Recorded data.
+-------+
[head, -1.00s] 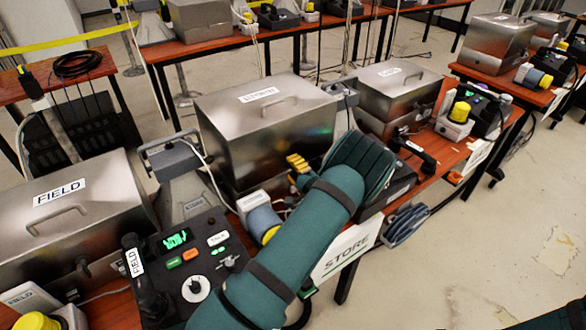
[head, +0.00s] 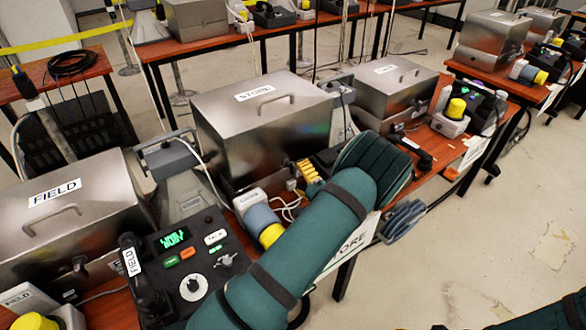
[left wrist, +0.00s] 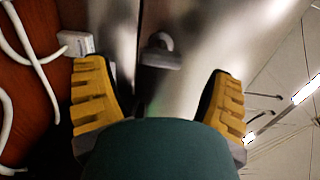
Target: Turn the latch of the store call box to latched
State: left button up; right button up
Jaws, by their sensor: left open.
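The store call box (head: 255,130) is a brushed metal box with a lid handle and a STORE label, in the middle of the head view. In the left wrist view, a small grey latch (left wrist: 160,52) with a rounded tab sits on the metal face (left wrist: 190,30). My left gripper (head: 308,171) is low at the box's front right, its yellow fingers partly hidden by my green arm. In the left wrist view the open left gripper (left wrist: 156,68) has a finger on each side of the latch, with nothing visibly held. My right gripper is out of view.
A FIELD box (head: 70,215) and its phone console (head: 190,255) stand at left. Another metal box (head: 385,85) stands to the right. The floor at right is open.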

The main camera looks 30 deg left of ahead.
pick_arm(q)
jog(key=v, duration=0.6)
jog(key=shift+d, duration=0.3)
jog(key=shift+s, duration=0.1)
+-------+
Directive. Omit each picture, then return all of the listing exactly as it stands.

Written answer.
[head, -1.00s] 
[head, +0.00s] 
[left wrist, +0.00s] 
Target: Turn the latch of the store call box to latched
State: left button up; right button up
Jaws, by their sensor: left open.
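The store call box (head: 255,130) is a brushed metal box with a lid handle and a STORE label, in the middle of the head view. In the left wrist view, a small grey latch (left wrist: 160,52) with a rounded tab sits on the metal face (left wrist: 190,30). My left gripper (head: 308,171) is low at the box's front right, its yellow fingers partly hidden by my green arm. In the left wrist view the open left gripper (left wrist: 156,68) has a finger on each side of the latch, with nothing visibly held. My right gripper is out of view.
A FIELD box (head: 70,215) and its phone console (head: 190,255) stand at left. Another metal box (head: 385,85) stands to the right. The floor at right is open.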

The main camera looks 30 deg left of ahead.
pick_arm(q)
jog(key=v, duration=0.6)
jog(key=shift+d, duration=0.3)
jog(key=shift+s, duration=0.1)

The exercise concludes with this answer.